Both Ratcliffe and Gabbard denied that any classified information was shared in the Signal group. The CIA director also pushed back on The Atlantic’s decision not to name his agency’s point of contact for planning the Yemen strike. The publication reasoned that revealing the intelligence officer’s name would pose a national security risk.

“In the article, the implication was that somehow that was improper,” Ratcliffe told lawmakers. “That was not the case.”

The CIA officer in question was not acting undercover, he argued, and “routinely” liaised between the agency and the White House.

Oregon Senator Ron Wyden meanwhile used Tuesday’s Senate Intelligence hearing to call for Waltz and Hegseth’s resignations. “Both the mishandling of classified information and the deliberate destruction of federal records are potential crimes that ought to be investigated immediately,” he told the witnesses.

The White House has stood by its defense secretary and national security adviser. Press Secretary Karoline Leavitt told reporters on Monday that President Donald Trump still has confidence in Waltz and the rest of his national security team.

And in a post on X Tuesday morning, Leavitt went after The Atlantic and its editor-in-chief, Jeffrey Goldberg, who she said was “well-known for his sensationalist spin.” The press secretary further denied that any “war plans” were discussed in the Signal group and repeated the claim that no classified material had been sent to the thread.

“As the National Security Council stated, the White House is looking into how Goldberg’s number was inadvertently added to the thread,” Leavitt said.
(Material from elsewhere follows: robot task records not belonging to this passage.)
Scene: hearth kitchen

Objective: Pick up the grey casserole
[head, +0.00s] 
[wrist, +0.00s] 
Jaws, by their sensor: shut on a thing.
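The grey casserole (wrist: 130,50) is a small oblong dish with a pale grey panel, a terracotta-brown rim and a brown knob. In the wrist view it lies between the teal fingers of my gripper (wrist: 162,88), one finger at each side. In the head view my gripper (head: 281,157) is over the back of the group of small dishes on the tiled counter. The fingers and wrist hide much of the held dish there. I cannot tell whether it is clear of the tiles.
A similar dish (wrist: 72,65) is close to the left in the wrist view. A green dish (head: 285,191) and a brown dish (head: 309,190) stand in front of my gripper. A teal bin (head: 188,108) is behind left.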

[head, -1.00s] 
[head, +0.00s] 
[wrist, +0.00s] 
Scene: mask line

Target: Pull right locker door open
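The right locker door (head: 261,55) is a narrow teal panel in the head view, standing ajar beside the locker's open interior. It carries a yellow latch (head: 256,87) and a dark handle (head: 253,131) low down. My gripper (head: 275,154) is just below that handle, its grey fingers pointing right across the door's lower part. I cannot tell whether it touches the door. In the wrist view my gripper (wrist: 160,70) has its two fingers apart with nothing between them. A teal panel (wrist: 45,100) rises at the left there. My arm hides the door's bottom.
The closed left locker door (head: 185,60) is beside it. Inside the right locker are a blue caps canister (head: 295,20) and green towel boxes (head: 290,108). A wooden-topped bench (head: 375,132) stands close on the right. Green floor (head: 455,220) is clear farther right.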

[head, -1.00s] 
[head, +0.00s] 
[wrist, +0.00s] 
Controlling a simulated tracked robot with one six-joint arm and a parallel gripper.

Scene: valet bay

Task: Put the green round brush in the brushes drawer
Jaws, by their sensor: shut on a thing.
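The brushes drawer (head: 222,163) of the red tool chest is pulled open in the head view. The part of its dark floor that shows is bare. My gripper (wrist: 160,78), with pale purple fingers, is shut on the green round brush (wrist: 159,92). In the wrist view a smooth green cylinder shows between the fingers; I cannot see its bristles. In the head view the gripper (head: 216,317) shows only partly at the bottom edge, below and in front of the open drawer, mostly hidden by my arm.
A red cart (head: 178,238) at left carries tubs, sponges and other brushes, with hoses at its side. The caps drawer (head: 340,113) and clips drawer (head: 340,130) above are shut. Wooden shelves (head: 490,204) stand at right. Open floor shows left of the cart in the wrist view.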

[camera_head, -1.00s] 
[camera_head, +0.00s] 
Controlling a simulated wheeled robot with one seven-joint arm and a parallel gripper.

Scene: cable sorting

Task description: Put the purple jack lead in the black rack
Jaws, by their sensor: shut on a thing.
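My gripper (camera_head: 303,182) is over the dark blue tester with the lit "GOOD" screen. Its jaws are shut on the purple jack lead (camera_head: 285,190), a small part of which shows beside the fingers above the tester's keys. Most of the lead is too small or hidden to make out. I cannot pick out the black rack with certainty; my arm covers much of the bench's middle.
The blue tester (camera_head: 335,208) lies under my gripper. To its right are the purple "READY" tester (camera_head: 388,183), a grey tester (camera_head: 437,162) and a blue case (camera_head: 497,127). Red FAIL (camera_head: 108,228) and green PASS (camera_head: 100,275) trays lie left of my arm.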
According to Goldberg’s Monday report, members of the Signal group chat — which included Vice President JD Vace alongside Hegseth, Waltz, Gabbard and Ratcliffe — discussed the potential policy implications of strikes on Yemen and weighed whether to delay the operation as they whipped up public support for action against the Houthi rebels.

None of the group’s members appeared to notice that a journalist had been added to the thread, Goldberg wrote, even after he left the chat following the March 15 strikes.